There were 22 camps in total. 16 were on the German side and 6 were on the Polish side (including Auschwitz).
Right away, the Americans and Brits realized that there were no gas chambers in any of the camps in Germany, since they were investigating those camps themselves.
So, the story changed to the claim that the gassings still happened, but they must have all been done in the camps in Poland (which Germany had occupied).
BUT, the Soviets were liberating those camps, and they refused to allow the Americans and Brits into those camps. They continued to refuse to allow this for the next 45 years. So, there were CLAIMS by the Soviets, but never any EVIDENCE.
Anne Frank's stepsister said, many years later, that there was something wrong with the photos of the Soviet liberation of Auschwitz. She had been a prisoner there (notice: she was not gassed to death -- she lived a long life after the captivity).
The liberation occured in January 1945. BUT ... there was no snow on the ground in any of the photos. She said there was a lot of snow, and it should have been piled high. But no snow.
Being Anne Frank's stepsister, she had connections in the Russian embassy. She asked about this, and they admitted that those liberation photos were faked.
Here she is explaining this:
https://www.bitchute.com/video/138EteRjYwQD/
This is why Ernst Zundel and Fred Leutcher are so important. Their timing was absolutely perfect. Leutcher was able to get into Auschwitz to investigate at a time when Poland and the Soviet bloc were falling apart, and nobody really cared about or knew anything about the Western false claims of the gas chambers.

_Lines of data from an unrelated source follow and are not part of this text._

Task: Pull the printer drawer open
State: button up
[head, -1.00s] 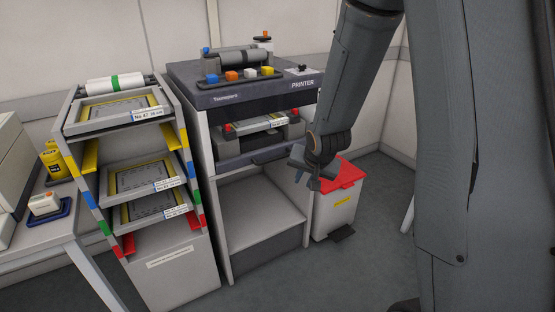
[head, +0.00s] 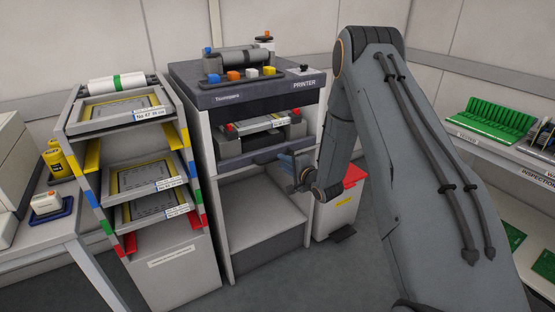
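The printer (head: 245,92) is a grey cabinet with a dark top lettered PRINTER. Its drawer (head: 236,161) is the dark front panel below the opening, with a dark handle bar (head: 264,156) along it. The drawer looks shut or nearly so. My gripper (head: 291,168) is in front of the printer's right side, close to the right end of the handle. Its bluish fingers point left toward the printer. I cannot tell whether they touch the handle or how far apart they are. My gripper hides the right end of the drawer front.
A rack (head: 179,258) with several framed trays stands left of the printer. A shelf below the drawer (head: 262,215) is empty. Floor in front is clear.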

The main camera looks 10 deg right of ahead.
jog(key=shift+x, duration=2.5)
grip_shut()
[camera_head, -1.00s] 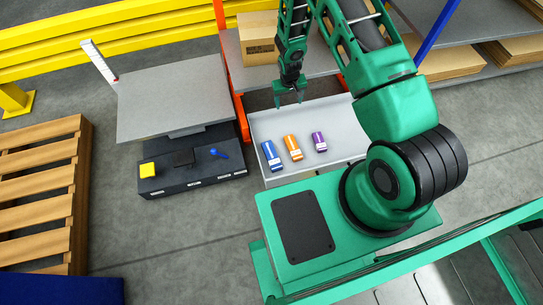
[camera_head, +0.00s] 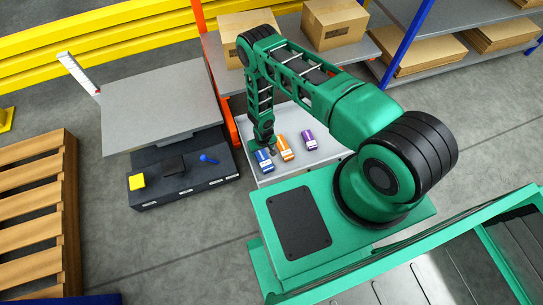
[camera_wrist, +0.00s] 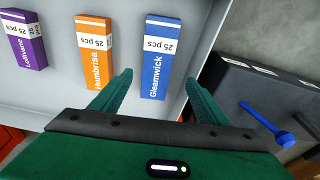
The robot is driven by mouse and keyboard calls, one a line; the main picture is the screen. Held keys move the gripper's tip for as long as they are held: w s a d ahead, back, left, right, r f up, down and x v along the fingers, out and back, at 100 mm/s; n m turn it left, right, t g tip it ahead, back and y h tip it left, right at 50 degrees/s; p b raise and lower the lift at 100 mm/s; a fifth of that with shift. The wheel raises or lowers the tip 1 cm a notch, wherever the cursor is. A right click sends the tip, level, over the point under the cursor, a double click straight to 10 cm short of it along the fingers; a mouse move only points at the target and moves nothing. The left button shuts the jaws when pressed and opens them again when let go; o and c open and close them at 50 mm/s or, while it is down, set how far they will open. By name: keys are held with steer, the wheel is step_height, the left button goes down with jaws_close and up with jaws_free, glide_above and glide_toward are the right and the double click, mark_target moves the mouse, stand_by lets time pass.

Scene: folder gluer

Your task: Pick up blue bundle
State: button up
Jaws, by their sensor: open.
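The blue bundle (camera_head: 264,161), with a white band, lies at the left end of a row in a light grey tray (camera_head: 331,145). In the wrist view the blue bundle (camera_wrist: 157,62) reads "Gleamwick" and "25 pcs". My gripper (camera_head: 264,147) is low over the tray at the blue bundle's far end. In the wrist view my gripper (camera_wrist: 160,85) is open, with one green finger on each side of the lower part of the blue bundle. Nothing is held. I cannot tell how far the fingertips are above the tray floor.
An orange bundle (camera_head: 285,148) lies just right of the blue one, with a purple bundle (camera_head: 309,140) beyond it. Cardboard boxes (camera_head: 335,24) stand on the shelf behind.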

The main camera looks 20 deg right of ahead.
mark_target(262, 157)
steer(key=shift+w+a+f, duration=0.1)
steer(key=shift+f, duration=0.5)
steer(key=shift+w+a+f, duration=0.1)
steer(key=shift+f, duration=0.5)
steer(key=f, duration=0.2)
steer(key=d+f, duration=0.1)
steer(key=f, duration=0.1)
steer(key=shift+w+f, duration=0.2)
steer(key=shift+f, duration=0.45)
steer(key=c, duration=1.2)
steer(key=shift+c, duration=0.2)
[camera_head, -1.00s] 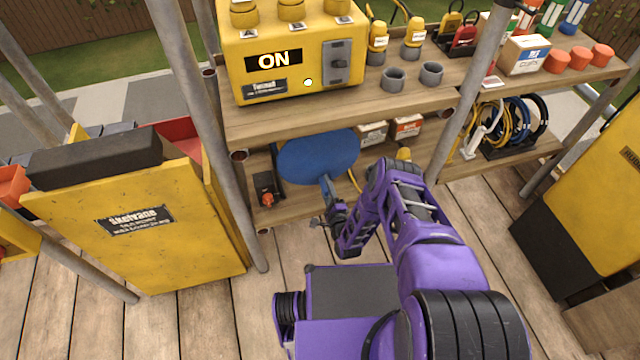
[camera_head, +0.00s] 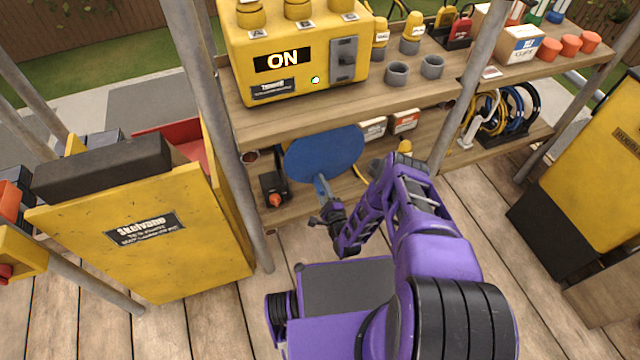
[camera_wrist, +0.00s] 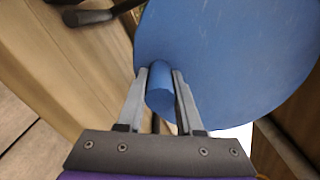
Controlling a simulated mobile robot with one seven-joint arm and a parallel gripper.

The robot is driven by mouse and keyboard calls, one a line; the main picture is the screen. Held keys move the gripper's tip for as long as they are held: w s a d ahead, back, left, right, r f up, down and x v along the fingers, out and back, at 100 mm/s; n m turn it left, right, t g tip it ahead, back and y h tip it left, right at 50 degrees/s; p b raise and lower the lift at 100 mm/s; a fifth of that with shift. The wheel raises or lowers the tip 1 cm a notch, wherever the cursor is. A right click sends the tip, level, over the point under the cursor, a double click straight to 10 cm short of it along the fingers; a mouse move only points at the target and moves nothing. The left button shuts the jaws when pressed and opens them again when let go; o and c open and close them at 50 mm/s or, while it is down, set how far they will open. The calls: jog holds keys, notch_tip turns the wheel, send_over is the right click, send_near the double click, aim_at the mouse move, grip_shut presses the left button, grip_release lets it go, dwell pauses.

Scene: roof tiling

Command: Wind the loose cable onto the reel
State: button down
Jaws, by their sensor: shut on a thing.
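The blue round reel (camera_head: 325,150) stands on the lower shelf, its flat face toward me. It also fills the upper right of the wrist view (camera_wrist: 230,60). A blue peg-like handle (camera_wrist: 160,95) sticks out from its face. My gripper (camera_head: 321,184) is shut on this handle, with one finger on each side in the wrist view (camera_wrist: 160,76). A short yellow strand, seemingly the cable (camera_head: 359,171), shows just right of the reel. The rest of it is hidden behind the reel and my arm.
A black, orange-tipped tool (camera_head: 273,188) lies left of the reel. The yellow power box (camera_head: 295,60) reading ON sits on the shelf above. A grey pole (camera_head: 222,130) stands left and another (camera_head: 470,80) right. Coiled cables (camera_head: 505,110) lie farther right.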

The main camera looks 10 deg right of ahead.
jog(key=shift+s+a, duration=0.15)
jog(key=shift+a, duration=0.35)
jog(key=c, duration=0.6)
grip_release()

Auschwitz was no longer under tight control to keep people from the West out, and yet the people in charge of the place didn't really understand what Leutcher was investigating, so they let him do what he wanted and go where he wanted. He was able to do things that nobody would be allowed to do today. His timing to investigate was perfect -- just a few years before the Berlin Wall fell, and during the time that the Soviet control was fading fast.